1.1. Image pulling, expected to take xx minutes

  • When a custom image is just built, the image cache is still being created. Using the image immediately will trigger image pulling during bootup.

  • If a custom image is unused for 30 days, the image cache will be cleared automatically. Using it again will trigger image pulling during bootup.

Image Cache Concepts:

  • Image caches are prebuilt to speed up developer machine bootup by avoiding pulling images at bootup.

  • Public images provided by Bohrium already have persistent image caches built. Using public images will boot up without extra image pulling.

  • Custom images are generated when building images for developer machines. When booting up with custom images, note the following:

    • Image cache building starts after the image is built. Cache building usually takes 10-30 mins depending on image size. Bootup will pull the image if cache building failed, causing longer bootup time. It's recommended to wait 30 mins before using the image to boot up.

    • Image cache expires after 30 days of no usage. Subsequent bootup will pull the image again and rebuild the cache asynchronously after bootup (so if cache is missing, after successful bootup using the image, wait awhile more before booting up more machines with it).

1.2. Billing during image pulling.

Billing starts once remote machine resources are allocated, even if still pulling image.

1.3. Bootup duration

  • With cached image, bootup usually takes 20-40s.

  • Average bootup time is around 20s for CPU machines.

  • Average bootup time is around 40s for GPU machines, due to extra preparation of GPU drivers.

    • During resource scarcity, GPU machine bootup could take 1-5 mins.
  • Mounting datasets adds 2-4s extra delay, regardless of dataset count. Only one extra delay.

2. Container Node Terminal Usage Issues

2.1. Unable to SSH into developer machine, can only access via web shell

  • Please confirm if the image contains components that support SSH functionality.
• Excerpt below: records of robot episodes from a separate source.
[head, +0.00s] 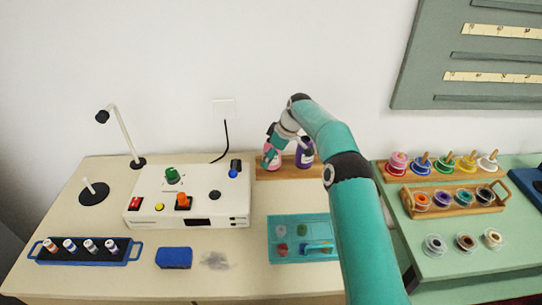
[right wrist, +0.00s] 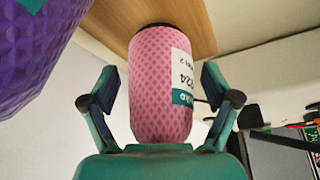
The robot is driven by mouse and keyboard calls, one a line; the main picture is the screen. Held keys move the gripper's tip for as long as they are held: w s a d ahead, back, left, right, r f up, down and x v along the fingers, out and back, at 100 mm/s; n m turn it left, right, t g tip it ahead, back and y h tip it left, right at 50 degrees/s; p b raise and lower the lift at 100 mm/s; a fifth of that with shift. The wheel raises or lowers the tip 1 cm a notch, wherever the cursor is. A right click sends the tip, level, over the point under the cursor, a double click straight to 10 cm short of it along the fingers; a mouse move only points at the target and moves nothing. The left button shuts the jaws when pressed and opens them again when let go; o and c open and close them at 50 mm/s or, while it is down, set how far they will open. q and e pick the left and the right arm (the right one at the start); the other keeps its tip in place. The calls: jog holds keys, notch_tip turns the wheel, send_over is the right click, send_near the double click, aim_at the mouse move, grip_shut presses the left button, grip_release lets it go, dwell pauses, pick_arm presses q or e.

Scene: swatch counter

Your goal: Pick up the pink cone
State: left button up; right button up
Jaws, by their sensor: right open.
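The pink cone (head: 273,160) stands on a wooden board (head: 263,174) at the back of the left table, partly hidden by my right gripper (head: 275,148). In the right wrist view the pink cone (right wrist: 150,88) has a ridged surface and a white and teal label. My right gripper (right wrist: 158,88) is open there, with one finger on each side of the cone. A gap shows between the cone and each finger. My left gripper is in neither view.
A purple cone (head: 306,156) stands on the board close beside the pink one; it also shows large in the right wrist view (right wrist: 30,60). A white control box (head: 160,212) stands to the left, and a teal tray (head: 284,260) lies in front. The wall is close behind.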

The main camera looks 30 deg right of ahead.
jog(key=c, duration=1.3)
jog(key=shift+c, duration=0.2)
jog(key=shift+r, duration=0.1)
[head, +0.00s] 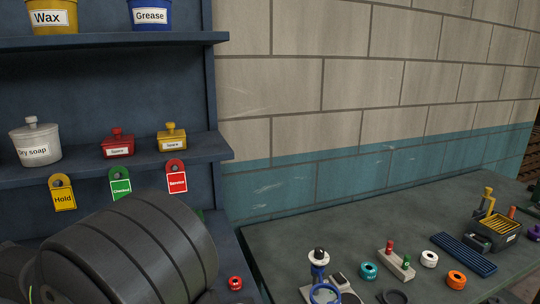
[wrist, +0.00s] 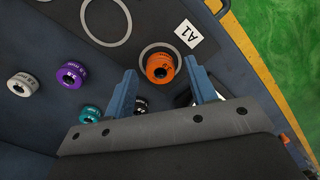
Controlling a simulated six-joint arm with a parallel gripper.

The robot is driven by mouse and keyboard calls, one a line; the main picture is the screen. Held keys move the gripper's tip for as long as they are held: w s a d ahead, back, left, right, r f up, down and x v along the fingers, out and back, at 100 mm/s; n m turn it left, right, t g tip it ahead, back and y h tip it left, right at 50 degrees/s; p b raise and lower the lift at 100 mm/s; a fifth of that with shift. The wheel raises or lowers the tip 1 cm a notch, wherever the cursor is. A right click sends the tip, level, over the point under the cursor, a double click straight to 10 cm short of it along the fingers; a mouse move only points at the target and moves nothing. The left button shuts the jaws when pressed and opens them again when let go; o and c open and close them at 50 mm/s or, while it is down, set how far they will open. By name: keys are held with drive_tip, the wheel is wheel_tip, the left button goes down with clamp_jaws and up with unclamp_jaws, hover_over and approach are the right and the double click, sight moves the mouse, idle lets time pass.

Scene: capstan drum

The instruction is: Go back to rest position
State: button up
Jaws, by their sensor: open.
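My gripper (wrist: 160,66) shows in the wrist view with its two blue fingers apart and nothing gripped. An orange drum (wrist: 160,68) with dark lettering shows between the fingertips, with a gap on each side. It sits inside a pale ring marking beside a white label reading A1 (wrist: 196,33). How far the fingertips are above the drum I cannot tell. The head view does not show my gripper.
Purple (wrist: 70,74), white (wrist: 22,84) and teal (wrist: 90,113) drums lie left of my gripper. The shelf (head: 110,165) holds pots and hanging tags. The bench (head: 330,233) at right carries small parts and a black tray (head: 493,232).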

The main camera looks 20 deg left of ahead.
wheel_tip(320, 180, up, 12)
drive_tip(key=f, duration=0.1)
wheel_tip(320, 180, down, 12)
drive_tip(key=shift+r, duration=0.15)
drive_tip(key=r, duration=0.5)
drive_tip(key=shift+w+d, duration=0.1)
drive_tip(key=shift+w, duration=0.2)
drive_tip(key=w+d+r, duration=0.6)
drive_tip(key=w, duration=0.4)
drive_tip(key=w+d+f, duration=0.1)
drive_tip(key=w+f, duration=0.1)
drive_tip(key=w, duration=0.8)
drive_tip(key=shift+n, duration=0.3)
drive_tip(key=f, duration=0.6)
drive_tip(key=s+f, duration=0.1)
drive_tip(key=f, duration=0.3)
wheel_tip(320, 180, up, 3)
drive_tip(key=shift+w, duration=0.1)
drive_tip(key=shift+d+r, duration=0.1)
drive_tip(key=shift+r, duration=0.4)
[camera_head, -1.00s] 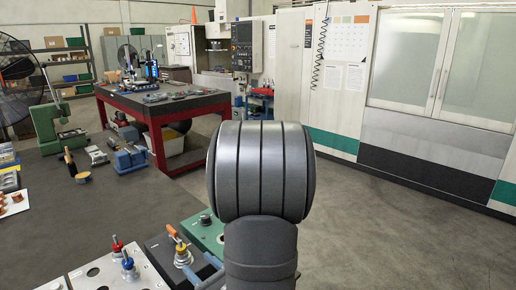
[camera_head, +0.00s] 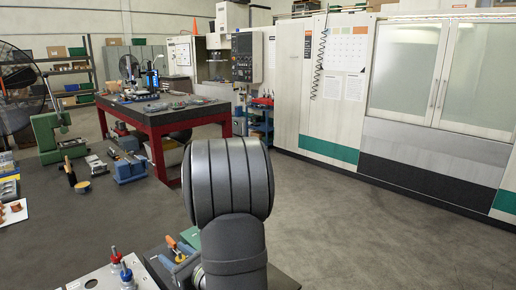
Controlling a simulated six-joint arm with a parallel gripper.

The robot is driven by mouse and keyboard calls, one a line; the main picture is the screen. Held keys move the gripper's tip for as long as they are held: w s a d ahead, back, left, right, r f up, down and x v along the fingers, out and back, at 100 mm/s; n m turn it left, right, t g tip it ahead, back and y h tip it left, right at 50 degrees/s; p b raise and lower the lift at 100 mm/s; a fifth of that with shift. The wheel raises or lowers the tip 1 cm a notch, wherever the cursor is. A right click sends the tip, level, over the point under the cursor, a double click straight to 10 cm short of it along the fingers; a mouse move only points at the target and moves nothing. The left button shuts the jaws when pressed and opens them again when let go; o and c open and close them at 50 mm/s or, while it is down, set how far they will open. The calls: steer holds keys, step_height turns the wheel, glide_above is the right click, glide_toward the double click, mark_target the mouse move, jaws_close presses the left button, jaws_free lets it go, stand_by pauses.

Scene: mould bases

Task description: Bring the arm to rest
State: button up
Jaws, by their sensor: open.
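My arm's dark grey, rounded joint and link stand in the lower middle of the head view and hide part of the bench behind them. My gripper is not visible; the arm may hide it or it may be out of frame. At the bottom left, a light metal mould plate (camera_head: 88,284) lies on the bench. A red-topped pin (camera_head: 114,254) and a blue-topped pin (camera_head: 126,271) stand on it. An orange-handled tool (camera_head: 172,243) lies beside my arm, on or near a dark plate partly hidden by the arm.
The grey bench top (camera_head: 75,215) is clear in its middle. A blue vise (camera_head: 130,168) and a green press (camera_head: 50,138) stand at its far side. A red-framed table (camera_head: 185,120) and a large machine cabinet (camera_head: 430,110) stand beyond. Open floor (camera_head: 370,230) lies right of my arm.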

Images created via "Add Public Image" are usually public images from DockerHub which typically do not have SSH login components pre-installed.

  • SSH component installation guide: See "Building Custom Images by Pulling from Public Network" section.

2.2. ssh root@domain login failed

  • Log into the machine via web shell and ensure sshd is installed correctly.

  • If a developer machine has been powered off for over 7 days, the domain name binding will expire. It will rebind after reboot, but there could be DNS propagation delays. Retry after 10-30mins. Use web shell first during this period.

2.3. Environment variables differ between SSH and web shell login

  • Web shell is like docker exec, inheriting dockerfile env vars.

    Composition: System env vars + /root/.bashrc vars

  • SSH refreshes /root/.bashrc, overwriting global vars.

    Composition: /root/.bashrc vars

2.4. Slow terminal response on container nodes

  • Check local network condition:

    • Check if on VPN which could cause access issues.

    • Access baidu.com to test speed.

  • Browser tabs after prolonged use could slow down. Try reconnecting.

  • Check if CPU intensive processes via top command:

    View process resource usage via top

    • If large files under current folder taking up CPU.

2.5. Frequent container node disconnections

  • Check local network condition:

    • Check if on VPN which could disconnect and reconnect.

    • Test network for abnormalities like router reboots, network switches etc.

    • Use mtr command to check packet loss when accessing node's domain.

  • Browser tabs after prolonged use could disconnect due to memory buildup. Try reconnecting.

3. Other Container Node Usage Issues

  • Ports 50001-50005 are open by default for public network access on developer machines.

  • GPU driver default version is 525 on developer machines. Cannot self-install or upgrade driver versions.

  • Cannot run docker within container developer machines due to security reasons.

  • Checking mounted datasets via df -h only shows one mountpoint. This is because mounted datasets are multiple but belong to one filesystem, so df -h does auto duplicate removal. Use df -a | grep bohr to view mountpoints.

4. Virtual Node Usage Issues

  • VM image sizes take up allocated system disk space.

  • Mounting datasets is unsupported.

  • Mounting shared disks is unsupported.